++++ SUPPLIED INFORMATION

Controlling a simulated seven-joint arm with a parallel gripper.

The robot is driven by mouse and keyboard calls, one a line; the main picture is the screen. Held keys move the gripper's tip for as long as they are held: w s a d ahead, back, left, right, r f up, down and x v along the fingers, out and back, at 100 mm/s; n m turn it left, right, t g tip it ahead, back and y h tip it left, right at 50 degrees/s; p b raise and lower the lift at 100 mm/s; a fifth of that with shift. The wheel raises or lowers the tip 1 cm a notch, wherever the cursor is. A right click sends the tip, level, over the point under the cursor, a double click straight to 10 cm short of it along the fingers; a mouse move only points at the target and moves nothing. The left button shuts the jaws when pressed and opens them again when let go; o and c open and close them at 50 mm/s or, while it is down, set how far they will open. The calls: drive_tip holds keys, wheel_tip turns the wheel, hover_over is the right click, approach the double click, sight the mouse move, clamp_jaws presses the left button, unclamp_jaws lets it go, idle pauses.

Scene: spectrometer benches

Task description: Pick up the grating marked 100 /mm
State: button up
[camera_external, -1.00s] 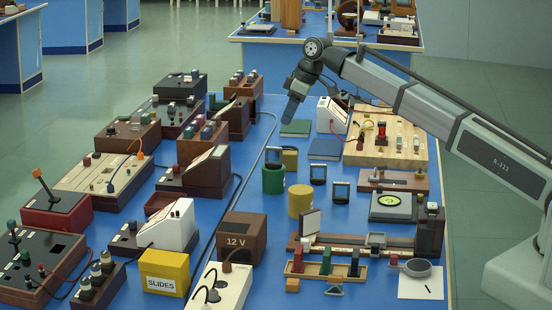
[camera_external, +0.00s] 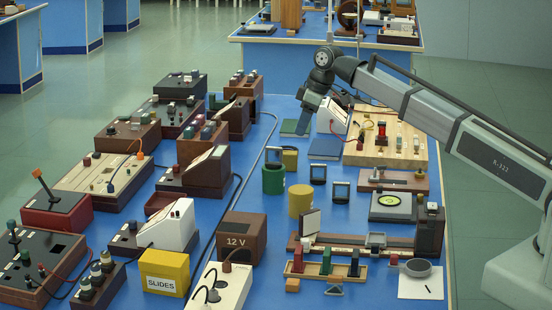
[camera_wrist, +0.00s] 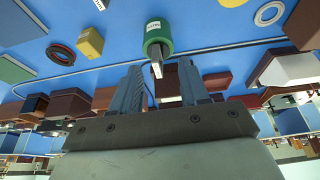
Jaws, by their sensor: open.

++++++++

■ CHALLENGE ■
Each line with the string "gripper" in it needs to be found and copied.

■ RESPONSE BELOW ■
Controlling a simulated seven-joint arm with a parallel gripper.
The robot is driven by mouse and keyboard calls, one a line; the main picture is the screen. Held keys move the gripper's tip for as long as they are held: w s a d ahead, back, left, right, r f up, down and x v along the fingers, out and back, at 100 mm/s; n m turn it left, right, t g tip it ahead, back and y h tip it left, right at 50 degrees/s; p b raise and lower the lift at 100 mm/s; a fifth of that with shift. The wheel raises or lowers the tip 1 cm a notch, wherever the cursor is. A right click sends the tip, level, over the point under the cursor, a double click straight to 10 cm short of it along the fingers; a mouse move only points at the target and moves nothing. The left button shuts the jaws when pressed and opens them again when let go; o and c open and close them at 50 mm/s or, while it is down, set how far they will open. The calls: drive_tip holds keys, wheel_tip turns the wheel, hover_over is the right click, approach the double click, sight the mouse move, clamp_jaws presses the left button, unclamp_jaws lets it go, idle pauses.

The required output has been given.